TO BE DONE
Repeat, exactly, the run of lines that opens with the line containing "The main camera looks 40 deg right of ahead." and closes with the line containing "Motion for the", and leave all other lines out.

GIVEN INFORMATION
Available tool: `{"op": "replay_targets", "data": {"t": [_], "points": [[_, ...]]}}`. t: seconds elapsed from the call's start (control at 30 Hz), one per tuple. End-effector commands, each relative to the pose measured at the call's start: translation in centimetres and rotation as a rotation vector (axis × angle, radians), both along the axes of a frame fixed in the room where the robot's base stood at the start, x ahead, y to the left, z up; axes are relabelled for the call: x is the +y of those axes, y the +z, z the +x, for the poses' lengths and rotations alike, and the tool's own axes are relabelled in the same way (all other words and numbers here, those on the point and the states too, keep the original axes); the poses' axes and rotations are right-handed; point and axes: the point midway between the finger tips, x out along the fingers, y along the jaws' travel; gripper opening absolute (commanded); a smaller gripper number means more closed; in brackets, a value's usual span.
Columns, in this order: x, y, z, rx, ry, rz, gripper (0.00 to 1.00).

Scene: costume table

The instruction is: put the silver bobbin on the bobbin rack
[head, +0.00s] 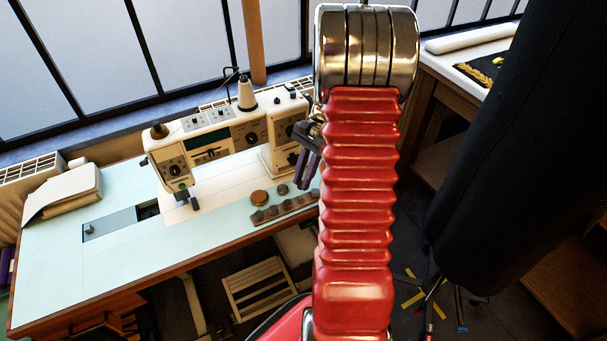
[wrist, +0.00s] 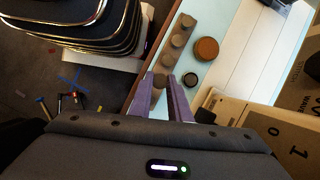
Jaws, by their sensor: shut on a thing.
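My gripper (wrist: 163,80) has purple fingers, and it is shut on a small round grey-brown thing between the fingertips, seen in the wrist view. I take this for the silver bobbin (wrist: 160,83); its colour is dull in this light. In the head view my gripper (head: 306,170) hangs to the left of my red arm, above the table's right end, and the held thing cannot be made out. The bobbin rack (head: 285,208) is a brown strip with several round tops on the table's front right. It also shows in the wrist view (wrist: 174,48), just beyond the fingertips.
A brown round thing (head: 259,197) and a small dark round thing (head: 283,189) lie behind the rack. The cream sewing machine (head: 215,140) stands close behind them. A dark hanging garment (head: 500,130) is at the right. The pale table (head: 110,262) is clear at front left.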

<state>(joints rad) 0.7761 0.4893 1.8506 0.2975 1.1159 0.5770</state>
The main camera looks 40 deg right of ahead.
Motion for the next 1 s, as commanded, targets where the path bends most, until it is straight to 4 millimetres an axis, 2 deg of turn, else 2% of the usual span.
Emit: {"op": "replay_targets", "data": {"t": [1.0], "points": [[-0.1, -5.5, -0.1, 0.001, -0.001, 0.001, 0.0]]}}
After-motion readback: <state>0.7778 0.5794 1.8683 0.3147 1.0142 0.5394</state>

WORKED ANSWER
The main camera looks 40 deg right of ahead.
Motion for the next 1 s, as commanded, targets where the path bends most, until it is straight to 4 millimetres an axis, 2 deg of turn, else 2% of the usual span.

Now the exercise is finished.